Texto originalmente publicado na edição impressa do Expresso das Ilhas nº 1112 de 22 de Março de 2023.

segunda-feira, 20 de março de 2023

Tribunal Constitucional, o árbitro final

 

A reacção de alguns actores políticos face ao acórdão n.º 17/2023 do Tribunal Constitucional (TC), que considerou constitucional a resolução da Assembleia Nacional autorizando a detenção do deputado Amadeu Oliveira para efeito de interrogatório judicial, não tem sido particularmente construtiva. De facto, reagir a uma decisão do TC com declaração política no parlamento e pedido de audiência ao presidente da república não é o que se espera de quem com responsabilidade deve velar pela integridade do sistema político suportado pelo princípio da separação e interdependência dos poderes.

O Tribunal Constitucional é o órgão supremo da justiça constitucional no país e, enquanto tal, é o regulador do processo político-constitucional. Como dizem os constitucionalistas, a começar pelos obreiros da Constituição americana Madison e Hamilton, numa democracia liberal e constitucional não se pode fazer a interpretação da Constituição depender do tumulto e conflito do processo político nem permitir que todas as questões constitucionais fossem decididas no âmbito da barganha política. Daí a necessidade da existência de um tribunal formado por juízes independentes que, segundo John Marshall, juiz presidente do supremo tribunal dos Estados Unidos, tido como o fundador do “judicial review”, deve “enfaticamente dizer o que a Lei é”. E nesse sentido a sua decisão é virtualmente final.
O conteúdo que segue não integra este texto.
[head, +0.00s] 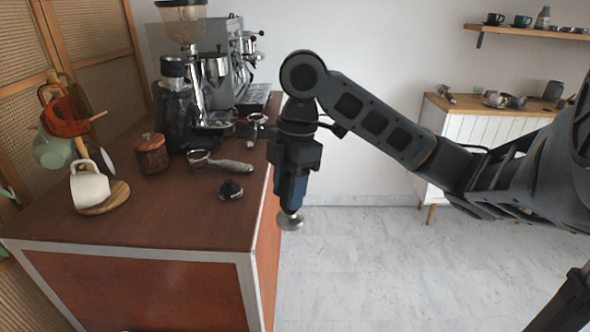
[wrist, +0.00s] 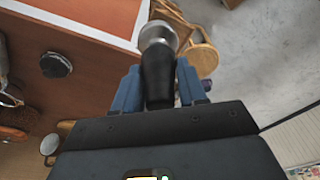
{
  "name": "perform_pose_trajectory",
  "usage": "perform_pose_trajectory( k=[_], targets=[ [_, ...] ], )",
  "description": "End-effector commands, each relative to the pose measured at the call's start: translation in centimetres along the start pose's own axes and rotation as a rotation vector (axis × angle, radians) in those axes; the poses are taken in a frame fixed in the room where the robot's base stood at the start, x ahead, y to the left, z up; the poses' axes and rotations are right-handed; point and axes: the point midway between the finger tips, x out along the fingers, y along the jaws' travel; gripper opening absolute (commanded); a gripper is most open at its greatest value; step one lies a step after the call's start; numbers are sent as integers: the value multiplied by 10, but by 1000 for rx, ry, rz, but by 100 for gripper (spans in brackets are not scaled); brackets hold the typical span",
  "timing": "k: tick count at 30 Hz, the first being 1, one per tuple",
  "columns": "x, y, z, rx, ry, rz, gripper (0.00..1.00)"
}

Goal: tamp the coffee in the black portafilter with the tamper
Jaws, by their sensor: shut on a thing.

O acatar da decisão judicial, porém, não tem que significar para os outros poderes inibir-se ou limitar-se a manifestações públicas, às vezes patéticas, que só descredibilizam o sistema ou o deixam exposto a ataques dos descontentes e inimigos da democracia. Os deputados podem, por exemplo, ter a iniciativa de rever o regimento da assembleia nacional e tornar a actuação da Comissão Permanente mais conforme ao que está na Constituição. Em matéria de gestão de mandatos dos deputados pode-se ir em sede de revisão dos estatutos dos deputados para uma solução que, a exemplo do que existe em outras paragens, exige para autorização para a suspensão de mandato uma maioria absoluta de votos por escrutínio secreto no plenário da assembleia nacional. Aliás, ela já existe nos estatutos actuais para os casos de autorização de prosseguimento de procedimento criminal (nº 4 do artigo 11º) e bastaria alargar para todas as autorizações de levantamento da imunidade. Também podia-se legislar para que com os pedidos vindos do poder judicial se suspender o tempo de prescrição do procedimento criminal e na passagem de uma legislatura para outra não permitir que caducassem.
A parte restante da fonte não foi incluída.